Les États-Unis installent en permanence des «formateurs» militaires à Taïwan

Un article de Newsweek publié jeudi a rapporté pour la première fois que des troupes des forces spéciales américaines seraient stationnées à Taïwan de manière permanente, plutôt que dans le cadre d’un arrangement temporaire ou par rotation.
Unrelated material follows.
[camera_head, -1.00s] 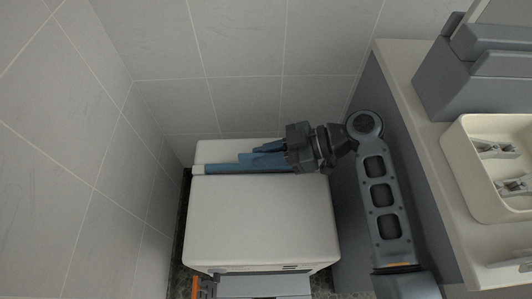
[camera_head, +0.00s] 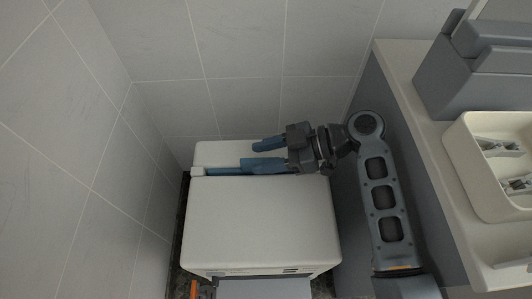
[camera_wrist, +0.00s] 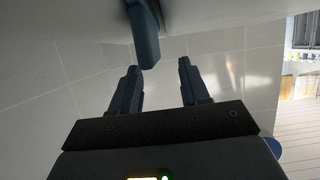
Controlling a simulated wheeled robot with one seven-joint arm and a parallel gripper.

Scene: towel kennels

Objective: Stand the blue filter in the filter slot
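The blue filter shows in the head view as a thin blue strip (camera_head: 223,171) along the filter slot at the back of the white appliance's top. My near finger hides part of it. In the wrist view the filter (camera_wrist: 145,38) is seen end-on, standing up out of the dark slot (camera_wrist: 128,8) in the white top. My gripper (camera_head: 250,156) is open, with its blue fingers spread apart over the back of the appliance. In the wrist view the open gripper (camera_wrist: 158,66) has nothing clasped between its fingers. The filter lies just past the fingertips, apart from both as far as I can tell.
The white appliance (camera_head: 262,220) stands between a tiled wall on the left and a grey cabinet side on the right. Tiles (camera_head: 240,105) rise close behind it. A cream tray (camera_head: 465,170) with metal clips and grey boxes (camera_head: 450,85) are on the right counter.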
Le déploiement de troupes américaines à Taïwan constitue une violation de la politique d’«une seule Chine», en vertu de laquelle les États-Unis reconnaissent de fait Pékin comme le gouvernement légitime de toute la Chine, y compris Taïwan.

Deux hélicoptères Sikorsky UH-60 «Black Hawk» s’approchent pendant les exercices militaires annuels Han Kuang à l’aéroport international de Taoyuan, dans le nord de Taïwan, le mercredi 26 juillet 2023. [AP Photo/Chiang Ying-ying]
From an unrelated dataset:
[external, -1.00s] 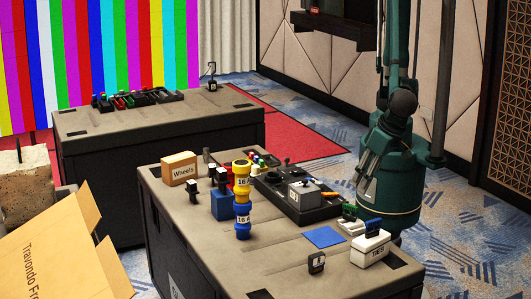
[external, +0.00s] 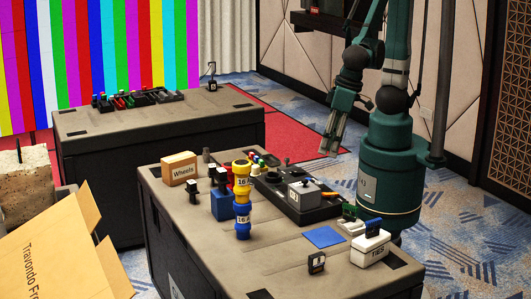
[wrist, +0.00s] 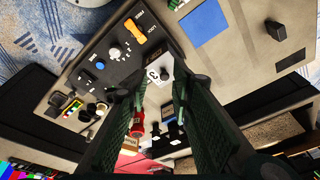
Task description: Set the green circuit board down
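A small green board (external: 349,211), likely the circuit board, stands near the right side of the front case, at a small white holder (external: 351,226). Whether it rests in or against the holder is too small to tell. My gripper (external: 332,146) is in the air above and behind the front case, up and left of the board in the external view. In the wrist view its two fingers (wrist: 158,98) are well apart, with nothing seen held between them.
A flat blue square (external: 324,237) lies on the front case (external: 285,265), left of a white box (external: 370,249). A black control panel with a grey box (external: 304,194) lies behind it. Blue and yellow connectors (external: 242,215) stand stacked. Bare surface lies at the front.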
Citant le United Daily News (UDN), basé à Taïwan, le site Internet de Newsweek déclare que «les bérets verts du 1er  groupe de forces spéciales sont cette année stationnés de façon permanente dans deux bases du 101e  bataillon de reconnaissance amphibie, une force d’opérations spéciales de l’armée de Taïwan».
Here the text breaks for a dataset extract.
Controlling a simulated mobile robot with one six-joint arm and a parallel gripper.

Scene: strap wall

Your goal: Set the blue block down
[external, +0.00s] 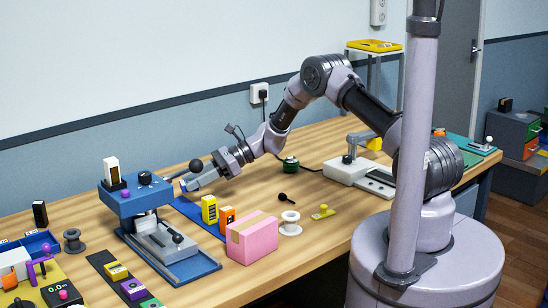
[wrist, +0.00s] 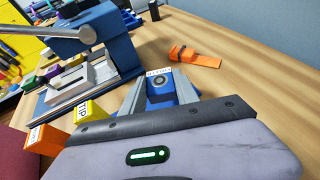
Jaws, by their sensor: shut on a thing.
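My gripper (wrist: 158,88) is shut on the blue block (wrist: 160,101), which has a white label along its far edge. The grey fingers sit on both sides of it. In the external view my gripper (external: 187,184) reaches left, close to the right side of the blue press-like machine (external: 130,201). Only a small part of the block (external: 183,186) shows there at the fingertips. A blue mat (external: 194,211) lies on the table below the wrist. I cannot tell whether the block touches a surface.
A yellow block (external: 209,210), an orange block (external: 227,216) and a pink box (external: 252,239) stand in front of my wrist. The machine's long lever (wrist: 50,30) crosses the wrist view at upper left. An orange piece (wrist: 196,56) lies beyond the fingers, with bare wood around it.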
Le déploiement américain est particulièrement provocateur, car certaines des forces spéciales américaines sont basées à Kinmen, un groupe d’îles fortifiées contrôlées par Taïwan et situées à seulement 10 kilomètres de la ville portuaire chinoise de Xiamen. Un autre groupe est stationné sur les îles Pescadores, au large de la côte taïwanaise, dans le détroit de Taïwan.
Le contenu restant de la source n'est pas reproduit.